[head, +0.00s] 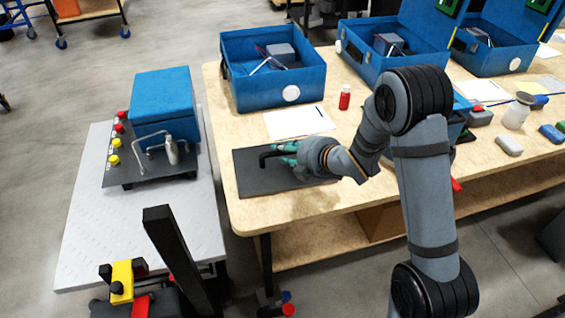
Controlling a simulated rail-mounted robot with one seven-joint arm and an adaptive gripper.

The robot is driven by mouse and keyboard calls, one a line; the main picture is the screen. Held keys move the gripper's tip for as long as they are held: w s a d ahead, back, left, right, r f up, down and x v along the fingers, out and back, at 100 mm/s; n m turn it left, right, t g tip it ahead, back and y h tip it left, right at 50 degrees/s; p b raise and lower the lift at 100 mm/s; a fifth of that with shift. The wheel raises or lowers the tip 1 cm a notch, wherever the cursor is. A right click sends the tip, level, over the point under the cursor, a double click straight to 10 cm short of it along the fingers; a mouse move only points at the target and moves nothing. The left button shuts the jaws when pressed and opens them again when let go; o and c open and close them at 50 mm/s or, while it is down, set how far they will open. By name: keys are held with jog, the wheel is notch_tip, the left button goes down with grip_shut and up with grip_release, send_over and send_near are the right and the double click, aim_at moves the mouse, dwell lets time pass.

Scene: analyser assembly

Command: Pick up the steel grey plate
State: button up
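A flat dark grey plate (258,182), which looks like the steel grey plate, lies near the left end of the wooden table (310,210). My arm reaches in from the right, and my gripper (272,155) is over the plate. A black bent shape and a teal part show at the gripper's end; I cannot tell whether the black shape is a finger or a handle on the plate. Part of the plate's right side is hidden by my wrist. The gripper's opening and any contact with the plate are too small to make out.
A white sheet (299,122) lies behind the plate, with a small red bottle (345,97) to its right. Blue boxes (273,90) stand along the back. A light platform (80,230) on the left carries a blue-topped unit (163,95).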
########
# [WHAT NEEDS TO BE DONE]
Your copy of the data should match it exactly, except that pictures are left out.

# [RESPONSE BELOW]
[head, +0.00s] 
Controlling a simulated rail-mounted robot with one seven-joint arm and an adaptive gripper.

The robot is driven by mouse and keyboard calls, one a line; the main picture is the screen. Held keys move the gripper's tip for as long as they are held: w s a d ahead, back, left, right, r f up, down and x v along the fingers, out and back, at 100 mm/s; n m turn it left, right, t g tip it ahead, back and y h tip it left, right at 50 degrees/s; p b raise and lower the lift at 100 mm/s; a fifth of that with shift. The wheel raises or lowers the tip 1 cm a notch, wherever the cursor is. A right click sends the tip, level, over the point under the cursor, a double click straight to 10 cm short of it along the fingers; a mouse move only points at the target and moves nothing. The left button shuts the jaws when pressed and opens them again when let go; o and c open and close them at 50 mm/s or, while it is down, set how far they will open. By name: keys are held with jog, the wheel is notch_tip, the left button goes down with grip_shut and up with grip_release, send_over and send_near are the right and the double click, aim_at moves the mouse, dwell lets time pass.

Scene: analyser assembly

Command: Pick up the steel grey plate
State: button up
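A flat dark grey plate (258,182), which looks like the steel grey plate, lies near the left end of the wooden table (310,210). My arm reaches in from the right, and my gripper (272,155) is over the plate. A black bent shape and a teal part show at the gripper's end; I cannot tell whether the black shape is a finger or a handle on the plate. Part of the plate's right side is hidden by my wrist. The gripper's opening and any contact with the plate are too small to make out.
A white sheet (299,122) lies behind the plate, with a small red bottle (345,97) to its right. Blue boxes (273,90) stand along the back. A light platform (80,230) on the left carries a blue-topped unit (163,95).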

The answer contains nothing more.